Saturday, July 23, 2005

Have the Terrorists Won Yet? 

As you have read elsewhere, Jean Charles de Menezes, a Brazilian electrician who had no connection to the London subway bombings, was shot five times in the head ("They pushed him onto the floor and unloaded five shots into him," witness Mark Whitby told the British Broadcasting Corp. "He looked like a cornered fox. He looked petrified") for the crime of Wearing a Topcoat While Swarthy.

Our venerated colleague Avedon Carol asks: "If we're going to be terrorized by police, what the hell is the point?"

On the opposite side of the moral aisle, Captain Ed of Captain's Quarters laments that the death of an innocent man may lead British police to hesitate slightly before pumping five rounds into the skull of the next suspect:
Many people will take this time to second-guess the London police and British special services. They will note the tragic consequences of a shoot-first policy that killed an apparently innocent man just trying to get to work, although one would expect that an innocent man would have stopped when commanded to do so instead of running for the nearest subway car. The police themselves will now second-guess themselves when it comes to making split-second decisions that could mean death in either direction.

Debate on tactics has its place and its benefits, but when such debate comes, it has to take place in the proper context -- and that context is the war which Islamofascist terrorists have declared on the West.
In the mind of Captain Ed, "this shows the folly of treating captured terrorists as if they were POWs." Plainly he hasn't gotten the memo from Messrs. Gonzales, Yoo, et al, or he'd already know that we don't:
The Geneva Conventions exist to prevent civilian authorities to make these kinds of choices. It forces nations engaged in warfare to clothe their soldiers in recognizable uniforms so that civilians do not face these deadly consequences. The death of Menezes shows the wisdom of summary executions of infiltrators, spies, and saboteurs during wartime in order to discourage their use . . . . Al-Qaeda hides its operatives among non-combatants to not only avoid their own capture but also to maximize collateral damage in our response. Encouraging this by granting their terrorist minions GC protections only guarantees more of the tragedy that took Menezes' life.
So, to reiterate: 1) By promising humane treatment and due process to detainees, who may or may not be terrorists, we condemn untold numbers of innocent civilians to death at the hands of jittery subway cops. If, on the other hand, we subject our captives to torture, extraordinary rendition, and perpetual imprisonment, the practice of terrorism will immediately cease, and dusky bearded men in coats will be free to ride the tube with impunity. 2) The threat of summary execution serves as a powerful deterrent to suicide bombers, who might think twice about blowing themselves to smithereens if they knew that police were prepared to shoot them for it.

Got that?

UPDATE: New details emerge. The Boston Globe reports that the house from which Menezes emerged had been under surveillance, and that he "entered the Stockwell station by jumping a turnstile" -- which may explain his intital instinct to run when "as many as 20 plainclothes officers pursued" him onto the train where he was killed. (A Guardian account suggests that he jumped the turnstile after police told him to halt.) The official statement from Scotland Yard does not indicate whether the plainclothesmen identified themselves as police officers; we're looking for an eyewitness account that might answer that question, and when we track one down we'll post it.

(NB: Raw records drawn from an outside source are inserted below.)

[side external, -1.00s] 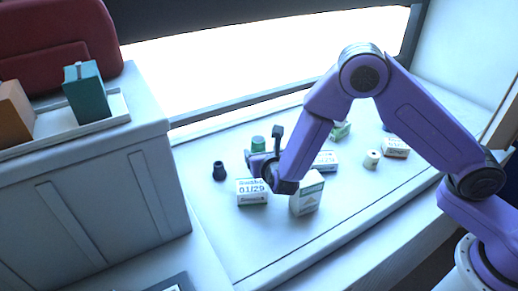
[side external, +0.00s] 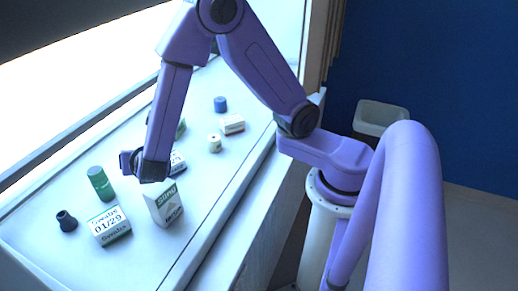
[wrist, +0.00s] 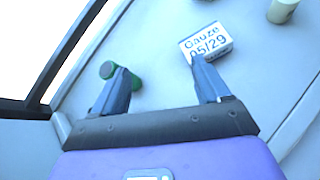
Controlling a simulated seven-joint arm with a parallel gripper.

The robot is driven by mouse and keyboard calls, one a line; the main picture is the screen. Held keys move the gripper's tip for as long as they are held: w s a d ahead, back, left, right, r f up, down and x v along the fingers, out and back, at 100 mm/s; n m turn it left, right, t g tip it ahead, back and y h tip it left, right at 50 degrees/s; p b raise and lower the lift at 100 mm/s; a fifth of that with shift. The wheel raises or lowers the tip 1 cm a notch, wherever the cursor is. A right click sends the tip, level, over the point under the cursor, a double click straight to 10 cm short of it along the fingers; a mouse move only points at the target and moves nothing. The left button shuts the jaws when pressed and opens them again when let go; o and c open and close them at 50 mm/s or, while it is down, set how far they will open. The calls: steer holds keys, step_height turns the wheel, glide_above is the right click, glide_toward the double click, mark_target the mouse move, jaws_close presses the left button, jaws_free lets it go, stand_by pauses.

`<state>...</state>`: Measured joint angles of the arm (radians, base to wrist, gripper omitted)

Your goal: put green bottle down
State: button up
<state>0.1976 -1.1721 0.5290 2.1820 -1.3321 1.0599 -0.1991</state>
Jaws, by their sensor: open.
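The Gauze 05/29 box (wrist: 206,42) lies beyond the right finger.
A dark small bottle (side external: 66,221) stands left of the Swabs box. A white and green carton (side external: 164,204) stands in front of my gripper. A cream roll (side external: 214,143), a small box (side external: 232,124) and a blue cylinder (side external: 220,104) are farther back. The front left worktop is clear.

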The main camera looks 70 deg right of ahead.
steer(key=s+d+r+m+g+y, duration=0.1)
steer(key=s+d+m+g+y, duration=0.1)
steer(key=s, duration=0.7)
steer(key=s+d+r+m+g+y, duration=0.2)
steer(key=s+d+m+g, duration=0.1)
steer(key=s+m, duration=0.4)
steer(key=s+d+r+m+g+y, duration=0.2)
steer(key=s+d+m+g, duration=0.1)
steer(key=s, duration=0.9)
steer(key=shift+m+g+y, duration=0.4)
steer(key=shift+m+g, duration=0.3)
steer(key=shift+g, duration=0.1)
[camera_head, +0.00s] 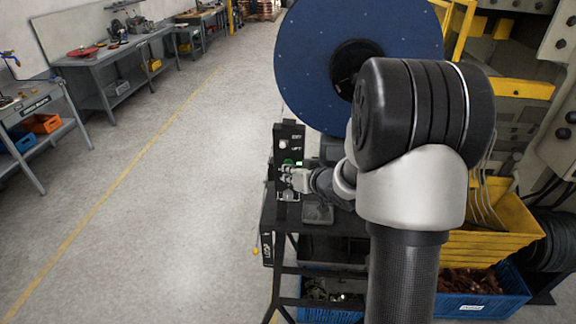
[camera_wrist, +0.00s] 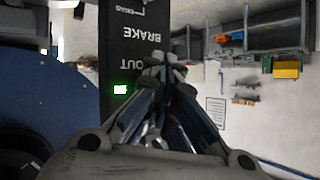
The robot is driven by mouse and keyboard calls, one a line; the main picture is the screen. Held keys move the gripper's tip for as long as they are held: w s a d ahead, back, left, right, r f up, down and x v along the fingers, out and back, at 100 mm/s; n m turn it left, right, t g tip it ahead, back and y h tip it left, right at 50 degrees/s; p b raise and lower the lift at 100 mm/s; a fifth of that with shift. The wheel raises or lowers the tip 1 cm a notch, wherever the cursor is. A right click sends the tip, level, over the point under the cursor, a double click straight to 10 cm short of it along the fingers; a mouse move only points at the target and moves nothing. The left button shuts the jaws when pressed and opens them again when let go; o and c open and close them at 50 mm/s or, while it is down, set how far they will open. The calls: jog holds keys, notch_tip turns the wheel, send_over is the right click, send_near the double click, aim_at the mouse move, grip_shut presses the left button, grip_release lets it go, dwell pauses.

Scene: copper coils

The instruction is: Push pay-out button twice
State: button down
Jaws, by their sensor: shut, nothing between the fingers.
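A black control panel (camera_head: 288,133) stands upright on a dark stand at the centre of the head view. It carries a white round button (camera_head: 283,144), white lettering and a lit green indicator (camera_head: 299,163). My gripper (camera_head: 287,176) is shut and empty at the lower part of the panel. In the wrist view, the panel (camera_wrist: 115,45) appears upside down, with "OUT" and "BRAKE" lettering and the green light (camera_wrist: 120,90). The closed fingertips (camera_wrist: 163,63) overlap the panel's edge there. They hide what lies behind them, and I cannot tell whether they touch a button.
A large blue reel (camera_head: 315,55) stands behind the panel. A yellow bin (camera_head: 500,235) and blue crates (camera_head: 495,303) sit at the lower right. Workbenches (camera_head: 110,70) line the left. The floor left of the stand is clear.

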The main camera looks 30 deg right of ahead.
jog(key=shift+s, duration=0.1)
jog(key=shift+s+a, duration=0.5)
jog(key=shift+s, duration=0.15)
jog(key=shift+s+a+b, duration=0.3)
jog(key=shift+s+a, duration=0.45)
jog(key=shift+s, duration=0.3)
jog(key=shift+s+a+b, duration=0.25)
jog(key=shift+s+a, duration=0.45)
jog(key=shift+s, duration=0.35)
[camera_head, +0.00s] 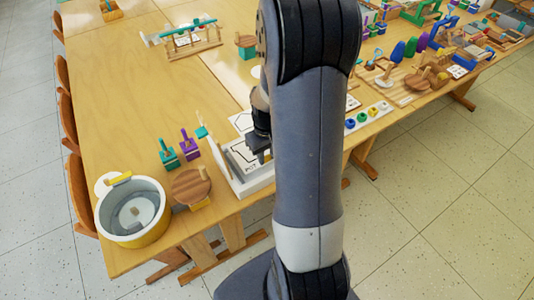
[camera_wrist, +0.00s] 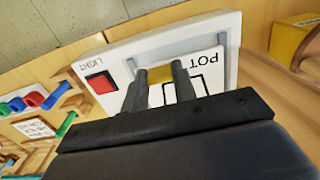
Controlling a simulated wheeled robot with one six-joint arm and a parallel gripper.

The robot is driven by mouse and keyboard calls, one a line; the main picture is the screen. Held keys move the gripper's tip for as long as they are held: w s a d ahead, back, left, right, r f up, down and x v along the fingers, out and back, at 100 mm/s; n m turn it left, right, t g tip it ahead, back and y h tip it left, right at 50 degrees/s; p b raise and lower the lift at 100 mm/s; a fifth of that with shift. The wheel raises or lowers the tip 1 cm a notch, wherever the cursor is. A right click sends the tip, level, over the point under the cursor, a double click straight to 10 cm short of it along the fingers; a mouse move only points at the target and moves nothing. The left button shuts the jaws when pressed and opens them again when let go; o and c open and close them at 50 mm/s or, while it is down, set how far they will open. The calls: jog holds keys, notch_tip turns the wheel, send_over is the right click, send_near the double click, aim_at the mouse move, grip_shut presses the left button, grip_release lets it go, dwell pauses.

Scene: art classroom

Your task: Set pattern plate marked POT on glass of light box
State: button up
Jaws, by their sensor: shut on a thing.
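The white light box (camera_head: 262,183) stands at the table's near edge in the head view. In the wrist view, the light box (camera_wrist: 122,62) shows the word LIGHT and a red switch (camera_wrist: 101,83). The white plate marked POT (camera_wrist: 205,72) lies over the glass area, within the box's outline; the plate also shows in the head view (camera_head: 238,160). My gripper (camera_wrist: 163,78) is shut on a yellow grip piece of the plate; the gripper (camera_head: 260,153) is partly hidden by my arm in the head view. I cannot tell whether the plate touches the glass.
A round tub (camera_head: 133,215) with a yellow band and a round wooden piece (camera_head: 190,187) stand left of the light box. Teal (camera_head: 168,156) and purple (camera_head: 189,148) handled blocks stand behind. A tray of coloured knobs (camera_head: 368,117) lies right. The table's left middle is clear.

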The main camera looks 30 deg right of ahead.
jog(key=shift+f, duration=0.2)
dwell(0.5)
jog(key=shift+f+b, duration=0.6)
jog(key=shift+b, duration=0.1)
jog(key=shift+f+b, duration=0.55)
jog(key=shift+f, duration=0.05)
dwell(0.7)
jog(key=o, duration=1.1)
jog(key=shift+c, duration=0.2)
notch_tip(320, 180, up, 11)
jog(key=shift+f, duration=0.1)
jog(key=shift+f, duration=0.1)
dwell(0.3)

The Australian adds a few more specifics:
WHEN an alert flashed to the control room of Operation Kratos at Scotland Yard that a suspected suicide bomber was entering an Underground station, a senior officer was asked to make a snap decision.

His judgment that the London public was again under threat led to advice to officers at the scene that the man should be "neutralised".

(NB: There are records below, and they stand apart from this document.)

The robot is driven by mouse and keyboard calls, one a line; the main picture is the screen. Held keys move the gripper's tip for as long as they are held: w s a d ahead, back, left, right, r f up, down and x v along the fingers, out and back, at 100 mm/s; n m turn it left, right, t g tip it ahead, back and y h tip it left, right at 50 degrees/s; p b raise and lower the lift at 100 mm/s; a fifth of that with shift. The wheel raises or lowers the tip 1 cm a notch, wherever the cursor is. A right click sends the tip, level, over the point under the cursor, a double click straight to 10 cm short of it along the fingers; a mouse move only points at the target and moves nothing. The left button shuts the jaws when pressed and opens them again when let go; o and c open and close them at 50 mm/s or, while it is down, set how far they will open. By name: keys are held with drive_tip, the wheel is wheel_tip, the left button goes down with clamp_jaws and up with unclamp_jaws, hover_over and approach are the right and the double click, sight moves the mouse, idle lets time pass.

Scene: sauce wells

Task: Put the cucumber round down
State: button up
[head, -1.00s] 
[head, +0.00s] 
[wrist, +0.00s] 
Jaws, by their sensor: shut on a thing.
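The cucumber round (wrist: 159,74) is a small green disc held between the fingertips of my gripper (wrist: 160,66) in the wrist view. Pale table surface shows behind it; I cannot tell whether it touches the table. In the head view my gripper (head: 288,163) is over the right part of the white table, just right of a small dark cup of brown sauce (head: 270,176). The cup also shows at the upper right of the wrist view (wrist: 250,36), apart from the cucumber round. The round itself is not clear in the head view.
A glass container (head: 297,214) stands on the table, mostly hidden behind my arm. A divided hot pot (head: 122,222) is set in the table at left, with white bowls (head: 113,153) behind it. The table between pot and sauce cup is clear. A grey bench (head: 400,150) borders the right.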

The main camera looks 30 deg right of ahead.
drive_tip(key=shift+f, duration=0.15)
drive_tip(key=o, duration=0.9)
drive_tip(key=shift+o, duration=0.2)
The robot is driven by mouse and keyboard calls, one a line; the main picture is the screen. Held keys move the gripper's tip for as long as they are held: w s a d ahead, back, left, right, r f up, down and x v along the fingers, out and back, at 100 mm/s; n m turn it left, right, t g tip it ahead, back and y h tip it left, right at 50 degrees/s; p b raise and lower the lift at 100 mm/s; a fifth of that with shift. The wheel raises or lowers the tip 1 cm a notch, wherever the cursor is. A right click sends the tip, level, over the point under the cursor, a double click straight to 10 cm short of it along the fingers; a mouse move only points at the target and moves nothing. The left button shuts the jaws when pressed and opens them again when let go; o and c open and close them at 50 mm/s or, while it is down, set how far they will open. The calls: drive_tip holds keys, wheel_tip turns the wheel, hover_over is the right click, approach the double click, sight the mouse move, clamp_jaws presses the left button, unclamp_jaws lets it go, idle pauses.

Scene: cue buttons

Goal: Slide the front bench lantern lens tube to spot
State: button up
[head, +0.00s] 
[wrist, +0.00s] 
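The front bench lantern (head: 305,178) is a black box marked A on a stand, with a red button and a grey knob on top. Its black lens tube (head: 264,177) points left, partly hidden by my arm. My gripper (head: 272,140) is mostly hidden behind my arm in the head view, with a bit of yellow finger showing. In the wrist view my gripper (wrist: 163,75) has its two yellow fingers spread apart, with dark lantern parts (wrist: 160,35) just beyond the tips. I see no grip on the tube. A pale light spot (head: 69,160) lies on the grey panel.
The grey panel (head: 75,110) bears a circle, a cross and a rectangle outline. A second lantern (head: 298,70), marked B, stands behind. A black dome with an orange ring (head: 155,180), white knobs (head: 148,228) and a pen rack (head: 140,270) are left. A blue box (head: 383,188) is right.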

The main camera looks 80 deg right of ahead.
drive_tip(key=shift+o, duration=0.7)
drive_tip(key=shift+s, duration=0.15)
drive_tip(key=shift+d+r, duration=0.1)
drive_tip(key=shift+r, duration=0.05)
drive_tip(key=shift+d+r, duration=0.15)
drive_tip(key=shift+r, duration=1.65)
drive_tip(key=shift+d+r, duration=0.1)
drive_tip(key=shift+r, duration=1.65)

Seconds later three plainclothes officers jumped on a man on a Northern Line train and one pumped five bullets from an automatic pistol into his head . . . .

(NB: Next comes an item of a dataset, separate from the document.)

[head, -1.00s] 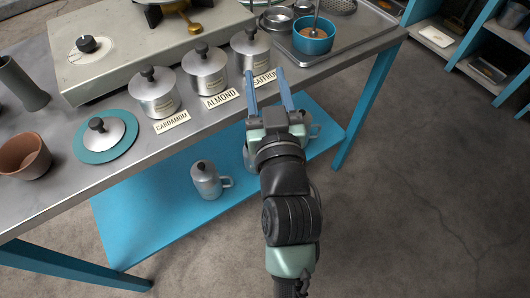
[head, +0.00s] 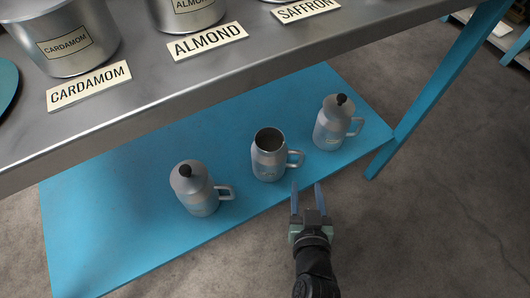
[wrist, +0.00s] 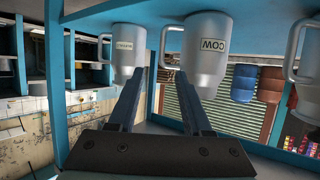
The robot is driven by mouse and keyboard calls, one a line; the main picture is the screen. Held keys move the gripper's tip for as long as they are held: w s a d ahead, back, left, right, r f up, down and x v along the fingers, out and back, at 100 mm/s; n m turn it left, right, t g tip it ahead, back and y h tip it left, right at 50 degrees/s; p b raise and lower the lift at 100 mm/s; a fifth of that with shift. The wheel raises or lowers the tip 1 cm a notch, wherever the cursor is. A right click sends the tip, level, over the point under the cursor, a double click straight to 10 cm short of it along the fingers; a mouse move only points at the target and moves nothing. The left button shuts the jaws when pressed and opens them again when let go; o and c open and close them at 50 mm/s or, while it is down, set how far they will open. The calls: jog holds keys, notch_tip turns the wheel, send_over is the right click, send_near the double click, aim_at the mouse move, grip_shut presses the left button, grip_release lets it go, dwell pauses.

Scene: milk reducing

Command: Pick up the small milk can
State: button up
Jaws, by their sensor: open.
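Three grey metal milk cans with side handles stand upright on the blue lower shelf in the head view: a lidded left can (head: 196,190), an open-topped middle can (head: 269,157) and a lidded right can (head: 333,124). They look close in size; I cannot tell which is the small one. My gripper (head: 306,186) is open and empty at the shelf's front edge, just right of and in front of the middle can. In the wrist view, which is upside down, a can labelled COW (wrist: 207,50) and another labelled can (wrist: 127,48) show beyond the fingers (wrist: 158,75). A third is cut off at right.
The blue shelf (head: 120,210) is bare to the left of the cans. The metal tabletop (head: 250,55) with labelled pots overhangs behind and above them. A blue table leg (head: 440,85) stands right of the shelf.

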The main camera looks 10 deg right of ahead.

The officer who fired the bullets into Menezes is now facing investigation and possible criminal charges.

So too is the "gold commander" - a deputy assistant commissioner or above, according to police sources - who gave the instruction to open fire if it was felt necessary.

Even Ken Livingstone, the left-wing mayor of London, admitted last week that police had to have a shoot-to-kill policy to counter the terrorist threat in the city.

But yesterday, in the cold light of the tragic mistake, the policy was under review.

Police sources said the officer who fired the shots would almost certainly be relieved from firearms duties during the inquiry but would not be suspended from the specialist counter-terrorist section of the metropolitan police's SO19 firearms wing.
The obvious question here: Menezes was under surveillance from the moment he left his house. According to the Guardian story above, "several plainclothes police officers" followed him onto the #2 bus he rode to Stockwell. If he sent up that many red flags, why wasn't he stopped and searched before he entered the tube station, where a bomb on his person would be guaranteed to do the maximum amount of damage?